As of December 31, 2005 and 2004, the Corporation had accrued $270,500 and $172,500, respectively, in unpaid salary to Mr. Anderson.

Executive Employment Agreement

Effective August 21, 2006, Mr. Anderson became the Corporation’s interim President and Chief Executive Officer. He is serving in those positions under his existing Executive Employment Agreement, as described below.

On January 2, 2004, the Corporation entered into an Executive Employment Agreement with Mr. Anderson to serve as the Corporation’s President. The term of this agreement is for three years, and the agreement is subject to automatic renewal for successive one year periods unless cancelled by either of the parties. Mr. Anderson’s base salary under the agreement is $150,000 annually. Mr. Anderson is also entitled to participate in a formal incentive stock option plan, once adopted by the Corporation. Additionally, Mr. Anderson is entitled to participate in all health, insurance, retirement and other benefits provided to the Corporation’s other senior executives pursuant to authorization by the Corporation’s Board of Directors. Absent a change in control, if the Corporation terminates Mr. Anderson for any reason not for cause (other than due to death or disability), the Corporation must pay to Mr. Anderson (i) accrued unpaid salary, bonuses and expenses, if any, (ii) his base salary for the greater of the remaining term and 12 months, and (iii) his health insurance premiums until the earlier of the expiration of 12 months and the date he is eligible for similar health benefits with another employer. Following a change in control, in the event the Corporation terminates Mr.
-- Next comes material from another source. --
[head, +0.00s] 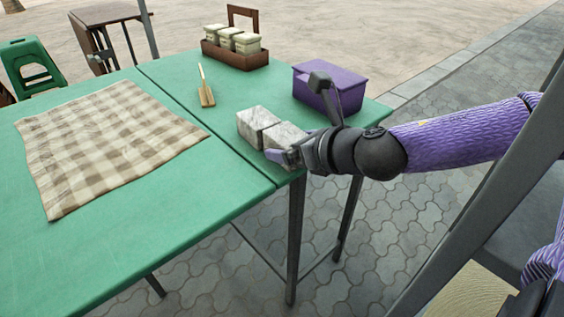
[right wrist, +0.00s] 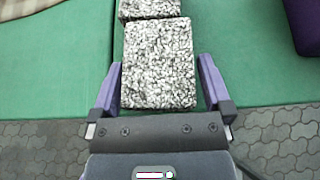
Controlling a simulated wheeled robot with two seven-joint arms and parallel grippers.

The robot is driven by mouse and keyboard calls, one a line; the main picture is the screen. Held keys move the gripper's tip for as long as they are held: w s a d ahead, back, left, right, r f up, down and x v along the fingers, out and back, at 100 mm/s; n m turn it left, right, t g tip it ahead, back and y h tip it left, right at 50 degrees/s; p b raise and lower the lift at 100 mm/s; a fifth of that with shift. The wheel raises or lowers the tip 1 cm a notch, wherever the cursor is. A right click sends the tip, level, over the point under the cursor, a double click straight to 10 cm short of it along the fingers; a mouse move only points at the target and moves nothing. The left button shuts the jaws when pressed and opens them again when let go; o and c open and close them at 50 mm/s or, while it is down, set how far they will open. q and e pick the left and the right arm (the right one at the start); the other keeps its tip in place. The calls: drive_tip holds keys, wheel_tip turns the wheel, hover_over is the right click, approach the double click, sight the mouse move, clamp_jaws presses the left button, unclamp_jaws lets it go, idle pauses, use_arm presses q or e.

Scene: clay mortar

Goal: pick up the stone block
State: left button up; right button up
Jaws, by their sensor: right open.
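Two grey-white speckled stone blocks sit side by side near the front right edge of the green table: a farther one (head: 256,121) and a nearer one (head: 286,134). My right gripper (head: 281,157) is open at the nearer block. In the right wrist view, the nearer block (right wrist: 158,65) lies between the spread purple fingers of the right gripper (right wrist: 159,70), with a small gap visible on each side. The farther block (right wrist: 150,8) shows partly at the top edge. My left gripper is not in view.
A purple lidded box (head: 335,86) stands behind my right gripper. A wooden caddy (head: 236,56) with several pale jars and a wooden spatula (head: 206,88) are farther back. A checked cloth (head: 105,140) covers part of the left table. Green tabletop left of the blocks is clear.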

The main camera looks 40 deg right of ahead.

Anderson for any reason other than for death/disability or cause, the Corporation is required to pay Mr. Anderson all accrued unpaid salary, bonuses, and expenses, a lump sum equal to three times his base salary, and the Corporation is required to pay for his health, dental, and disability insurance premiums for 18 months. Mr. Anderson may also elect to terminate his employment following a change of control and receive these payments.

In connection with his employment with the Corporation, Mr. Anderson received stock options for the purchase of up to 1,500,000 shares of the Corporation’s common stock with an exercise price of $0.02 per share, which was the market price at the time of grant. In January 2006, Mr. Anderson voluntarily surrendered half of these options for cancellation, and received in exchange 675,000 options with a grant date of February 1, 2006 and exercisable for five years at a price of $0.50 per share.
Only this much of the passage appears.